While it might be too harsh a criticism, if you are going to make a film about sex, then really focus on it. There are already several indie films that deal with the subject in a far more taboo fashion, “Shortbus” being a prominent example. In fact, Lars von Trier is already pushing the envelope further than “The Sessions” can even fathom. Even Hunt herself made an almost identical film back in 1992. All that being said, there are quite a few things “The Sessions” does right. Those should have been the focus of the film instead of a half-hearted attempt to be edgy.
What works extremely well is the interplay of O’Brien’s Catholic faith with his project. Despite the amount of screen time it receives, the topic never gets as fully developed as it should. The conversations with his priest and the internal dialogue over the morality of hiring a prostitute, sorry, a “sex surrogate,” is the high point. Again, the Hollywood influence creeps in, as his priest (played by William H. Macy) is shockingly liberal on the subject being discussed. To make it worse, great pains are made to show how “hip” the priest is. He shows up with beer. Smokes on the sly. Passively encourages O’Brien to get laid. Just like your priest, right?

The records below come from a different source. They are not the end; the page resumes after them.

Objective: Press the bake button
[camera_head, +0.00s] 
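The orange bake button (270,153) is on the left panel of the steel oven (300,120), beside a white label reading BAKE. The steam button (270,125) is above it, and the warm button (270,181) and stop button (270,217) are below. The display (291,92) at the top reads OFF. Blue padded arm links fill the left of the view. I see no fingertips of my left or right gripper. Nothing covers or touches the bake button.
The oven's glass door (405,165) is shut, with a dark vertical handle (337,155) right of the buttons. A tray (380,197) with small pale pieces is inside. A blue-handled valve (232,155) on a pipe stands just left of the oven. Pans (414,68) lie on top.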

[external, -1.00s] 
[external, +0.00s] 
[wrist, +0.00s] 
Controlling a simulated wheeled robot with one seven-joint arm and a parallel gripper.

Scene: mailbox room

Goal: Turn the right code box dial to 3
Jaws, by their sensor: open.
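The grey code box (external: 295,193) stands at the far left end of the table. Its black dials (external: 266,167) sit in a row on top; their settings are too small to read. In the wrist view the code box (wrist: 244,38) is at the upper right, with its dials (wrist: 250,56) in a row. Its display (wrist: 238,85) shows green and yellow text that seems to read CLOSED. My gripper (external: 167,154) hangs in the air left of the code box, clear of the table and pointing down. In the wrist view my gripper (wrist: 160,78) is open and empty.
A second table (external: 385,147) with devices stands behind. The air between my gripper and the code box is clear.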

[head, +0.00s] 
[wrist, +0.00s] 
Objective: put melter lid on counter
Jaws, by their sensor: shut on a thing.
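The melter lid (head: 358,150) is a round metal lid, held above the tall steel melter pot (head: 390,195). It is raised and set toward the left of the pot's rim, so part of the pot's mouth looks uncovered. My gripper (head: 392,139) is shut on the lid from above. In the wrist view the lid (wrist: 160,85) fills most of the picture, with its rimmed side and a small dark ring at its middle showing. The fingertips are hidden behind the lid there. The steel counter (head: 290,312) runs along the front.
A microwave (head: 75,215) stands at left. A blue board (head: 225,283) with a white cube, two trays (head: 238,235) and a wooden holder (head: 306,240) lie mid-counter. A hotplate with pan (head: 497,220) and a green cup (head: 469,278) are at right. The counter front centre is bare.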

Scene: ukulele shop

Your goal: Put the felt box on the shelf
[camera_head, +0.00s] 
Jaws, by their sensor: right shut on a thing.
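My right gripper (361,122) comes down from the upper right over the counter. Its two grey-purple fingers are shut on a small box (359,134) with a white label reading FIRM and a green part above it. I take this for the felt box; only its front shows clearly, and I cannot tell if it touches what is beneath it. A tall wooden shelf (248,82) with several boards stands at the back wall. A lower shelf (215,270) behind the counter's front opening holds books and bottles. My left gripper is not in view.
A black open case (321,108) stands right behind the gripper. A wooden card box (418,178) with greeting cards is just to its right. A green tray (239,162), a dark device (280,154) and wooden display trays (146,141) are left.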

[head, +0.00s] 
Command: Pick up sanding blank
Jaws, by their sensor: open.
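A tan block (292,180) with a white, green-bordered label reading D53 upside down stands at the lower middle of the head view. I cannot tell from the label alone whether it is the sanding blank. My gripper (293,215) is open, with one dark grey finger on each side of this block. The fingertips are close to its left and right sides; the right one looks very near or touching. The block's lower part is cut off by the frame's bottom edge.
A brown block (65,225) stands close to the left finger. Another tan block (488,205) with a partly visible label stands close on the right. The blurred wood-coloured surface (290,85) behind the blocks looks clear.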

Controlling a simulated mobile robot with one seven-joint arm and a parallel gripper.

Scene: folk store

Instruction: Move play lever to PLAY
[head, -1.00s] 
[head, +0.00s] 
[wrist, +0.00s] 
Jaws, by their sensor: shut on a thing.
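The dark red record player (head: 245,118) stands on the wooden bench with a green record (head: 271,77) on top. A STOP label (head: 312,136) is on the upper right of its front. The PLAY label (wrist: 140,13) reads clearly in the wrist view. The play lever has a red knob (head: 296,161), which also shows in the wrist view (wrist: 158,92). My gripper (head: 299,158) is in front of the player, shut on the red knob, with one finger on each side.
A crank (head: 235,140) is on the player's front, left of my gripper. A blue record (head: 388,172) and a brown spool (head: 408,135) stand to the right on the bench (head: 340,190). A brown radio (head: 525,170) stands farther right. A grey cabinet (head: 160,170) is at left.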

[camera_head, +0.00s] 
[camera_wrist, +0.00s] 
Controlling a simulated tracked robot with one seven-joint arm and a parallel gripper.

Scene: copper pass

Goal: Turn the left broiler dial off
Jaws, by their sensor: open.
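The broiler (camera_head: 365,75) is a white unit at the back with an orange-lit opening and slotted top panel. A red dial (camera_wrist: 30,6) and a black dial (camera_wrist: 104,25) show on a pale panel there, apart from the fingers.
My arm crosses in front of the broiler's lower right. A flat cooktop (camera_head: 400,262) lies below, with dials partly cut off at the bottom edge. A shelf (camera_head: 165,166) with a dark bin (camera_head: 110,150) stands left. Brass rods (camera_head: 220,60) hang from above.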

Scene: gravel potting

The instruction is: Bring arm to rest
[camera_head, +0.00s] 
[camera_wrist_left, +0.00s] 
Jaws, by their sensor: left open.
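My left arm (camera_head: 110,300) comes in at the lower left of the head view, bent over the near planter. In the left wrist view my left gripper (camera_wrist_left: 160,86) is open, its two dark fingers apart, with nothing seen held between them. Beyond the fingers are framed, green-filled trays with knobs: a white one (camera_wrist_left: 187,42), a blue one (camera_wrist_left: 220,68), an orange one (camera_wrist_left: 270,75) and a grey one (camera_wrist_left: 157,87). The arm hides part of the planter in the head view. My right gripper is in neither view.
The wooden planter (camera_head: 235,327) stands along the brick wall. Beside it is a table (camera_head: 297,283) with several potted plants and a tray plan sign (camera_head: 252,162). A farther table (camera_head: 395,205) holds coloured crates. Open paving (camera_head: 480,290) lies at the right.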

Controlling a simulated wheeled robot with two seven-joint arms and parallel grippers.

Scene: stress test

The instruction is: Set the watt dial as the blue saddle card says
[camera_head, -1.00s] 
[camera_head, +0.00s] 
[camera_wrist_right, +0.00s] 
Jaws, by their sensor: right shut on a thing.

William H. Macy’s performance sums up the film as a whole. The character is written too loosely, just as the film is itself. Every monologue Macy’s character invokes as he stares at a cross with O’Brien in the background reminds the audience that this film exists somewhere between the worlds of indie filmmaking and a TNT original movie. The great sin is that, when it is all over, it leaves you feeling like you are missing something, like you wanted more. That doesn’t mean it is a bad film. It just could have been executed better.
“See It/ Rent It/ Skip It”: Rent it. Unless you want to pay $12 to see Helen Hunt in all her glory and leave with Catholic guilt.
TWO AND A HALF STARS out of four.
Directed by Ben Lewin.
Rated R for strong sexuality including graphic nudity and frank dialogue.
Runtime: 1 hr. and 38 min.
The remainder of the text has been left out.